Co-headliner Rhett Akins had to leave the SEMO District Fair stage Friday night after just two songs because of an illness, but Bryan White and an estimated audience of 2,500 that included many screaming teen-age girls carried on a love fest quite well without him.
Akins, who took the stage first, admitted after his first number that he could hardly talk. He gave it one more try before excusing himself from the stage to a round of friendly applause. Fortunately, White more than held up his end of the bill.
The Oklahoman came to town surrounded by lots of teen idol hype, but in White's case the talent justifies all the attention. Nashville has itself a youth-market dream who looks and talks like a student body president and sings like a child of Ricky Skaggs and Whitney Houston might.
He says exactly the right things about the good ol' USA, mommas and country music, but that pretty, soulful voice would have taken him far even without the stage smarts and cover boy looks.

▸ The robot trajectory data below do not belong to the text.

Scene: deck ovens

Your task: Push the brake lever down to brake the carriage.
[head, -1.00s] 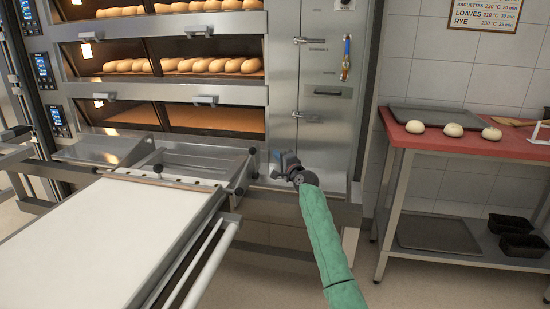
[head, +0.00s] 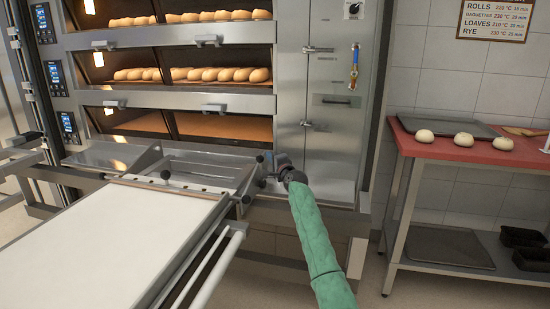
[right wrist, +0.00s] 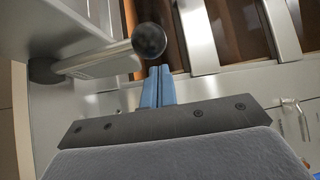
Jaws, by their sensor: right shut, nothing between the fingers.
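The brake lever (head: 253,178) is a short metal bar with black knobs, at the right rear corner of the loading carriage (head: 122,235) with its white belt. It is tilted up, its upper knob towards the oven. In the right wrist view the lever (right wrist: 98,62) runs from a dark pivot at the left to a black ball. My left gripper is not in view.
The deck oven (head: 170,90) with bread stands behind the carriage. Its steel side cabinet (head: 334,130) rises behind my right gripper. A red-topped table (head: 450,153) with dough pieces stands at the right. The floor between carriage and table is free apart from my arm.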

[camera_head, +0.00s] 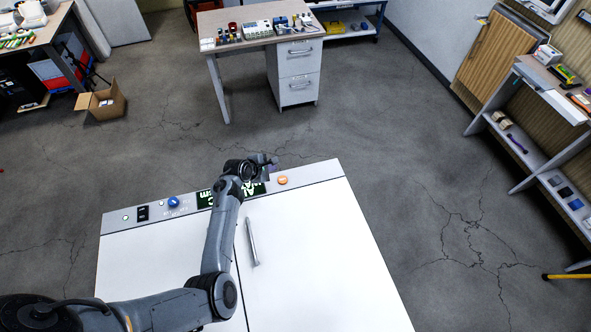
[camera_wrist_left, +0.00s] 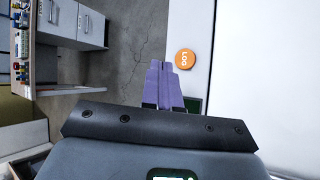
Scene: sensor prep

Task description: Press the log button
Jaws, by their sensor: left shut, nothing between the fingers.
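The log button (camera_head: 282,180) is a round orange button on the grey control strip along the machine's far edge. It also shows in the left wrist view (camera_wrist_left: 185,59), lettered LOG. My left gripper (camera_head: 272,163) is over the far edge of the strip, a little left of and beyond the button in the head view. In the left wrist view its purple fingers (camera_wrist_left: 163,75) are shut together and empty. The fingertips appear beside the button, apart from it in the picture; their height above the strip is hard to tell. My right gripper does not show.
The strip also carries a green-lettered display (camera_head: 204,198), partly behind my arm, a blue knob (camera_head: 174,202) and a black switch (camera_head: 143,213). A desk with drawers (camera_head: 298,75) stands beyond, across open floor.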

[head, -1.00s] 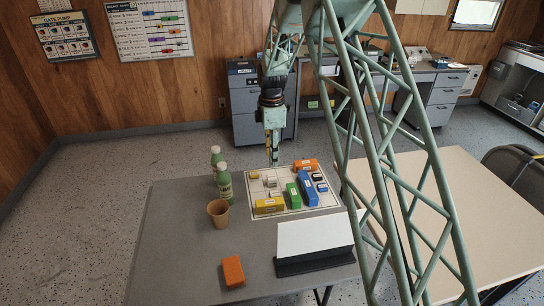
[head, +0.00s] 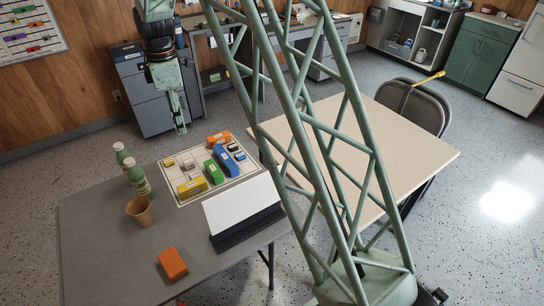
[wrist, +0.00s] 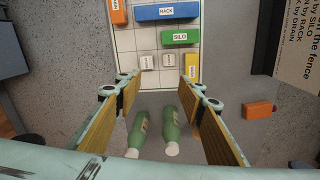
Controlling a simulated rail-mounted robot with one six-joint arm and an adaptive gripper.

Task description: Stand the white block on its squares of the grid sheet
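The grid sheet (head: 172,178) lies on the grey table with coloured blocks on it. My gripper (head: 181,131) hangs above the sheet's far left side in the head view. In the wrist view its fingers (wrist: 160,88) are wide apart with nothing held between them.
A blue RACK block (wrist: 167,11), green SILO block (wrist: 180,37) and yellow block (head: 192,187) lie on the sheet. Two green bottles (head: 137,178) and a brown cup (head: 140,211) stand left of it. A white-faced sign (head: 240,205) and loose orange block (head: 172,263) are nearer.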

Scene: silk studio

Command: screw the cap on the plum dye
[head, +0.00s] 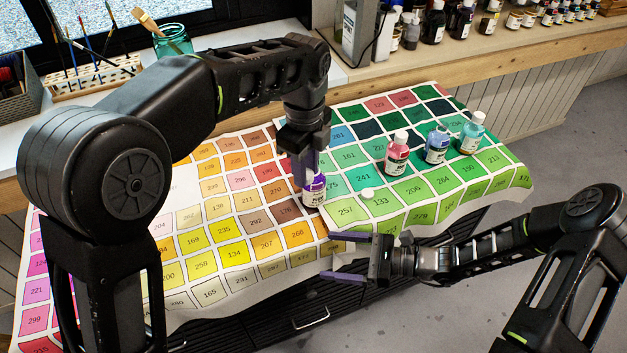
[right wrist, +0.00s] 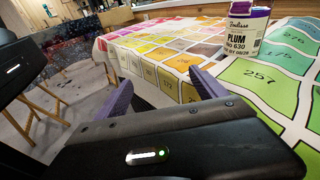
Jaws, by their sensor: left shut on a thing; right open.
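The plum dye bottle (head: 314,190) stands upright on the colour chart, near the chart's middle. Its PLUM label also shows in the right wrist view (right wrist: 243,40). My left gripper (head: 306,170) reaches down from above and is shut on the plum bottle's upper part, hiding its mouth. A small white cap (head: 368,193) lies on the green squares to the right of the bottle. My right gripper (head: 340,257) is open and empty at the chart's front edge, nearer than the bottle. Its two purple fingers show apart in the right wrist view (right wrist: 163,92).
Capped bottles of red (head: 397,152), blue (head: 437,144) and teal dye (head: 472,133) stand right of the plum bottle. The chart (head: 240,230) has free room around the cap. Brushes, a glass jar (head: 173,41) and more bottles line the sill behind.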

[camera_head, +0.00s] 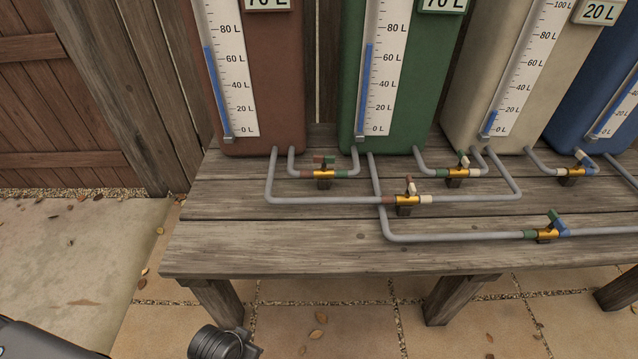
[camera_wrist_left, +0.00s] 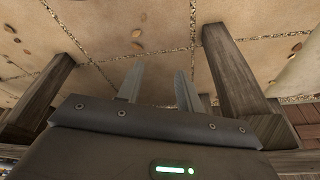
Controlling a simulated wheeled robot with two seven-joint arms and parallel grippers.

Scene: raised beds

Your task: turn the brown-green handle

If country has become the new pop music, the charismatic White already is one of the genre's best practitioners. He bows to tradition by incorporating steel guitar into some of his upbeat numbers, but White loves rock 'n' roll, too. He generously let his young, long-haired sidemen show off talents that easily could have backed John Mellencamp 15 years ago.
It's not surprising that White began his career as a solo opening act for Pam Tillis, Tracy Lawrence and Diamond Rio. He has the stage presence of someone who has spent lots of time standing in front of a crowd with just a guitar.
His forte is the longing ballad. "I'm Not Supposed to Love You Anymore" is his recent No. 1 hit and could become a standard. He also sang "You Know What I Feel" with real tenderness.
The sweet "Rebecca Lynn" is another No. 1. You know you're in the presence of a bona fide phenomenon when the audience knows all the words and sings along. Same with "Someone Else's Star."
At 21, White already has a good idea of who he is. He definitely knows what the young girls want, coyly posing at the side of the stage for pictures and screams. But he also takes himself seriously as a musician, choosing to sing the country classic "Rollin' In My Sweet Baby's Arms" with style and then milking out a blues coda.
He obviously enjoys being onstage and reacted spontaneously to the audience's applause and screams. Maybe he's simply not old enough just to go through any motions.
For an encore he chose "Stand By Me," hardly a country standby but a song he said he'd been singing since he was 5. It showed.
If anybody left unhappy, it was the boys whose girlfriends walked away starry-eyed with posters and T-shirts picturing Bryan White.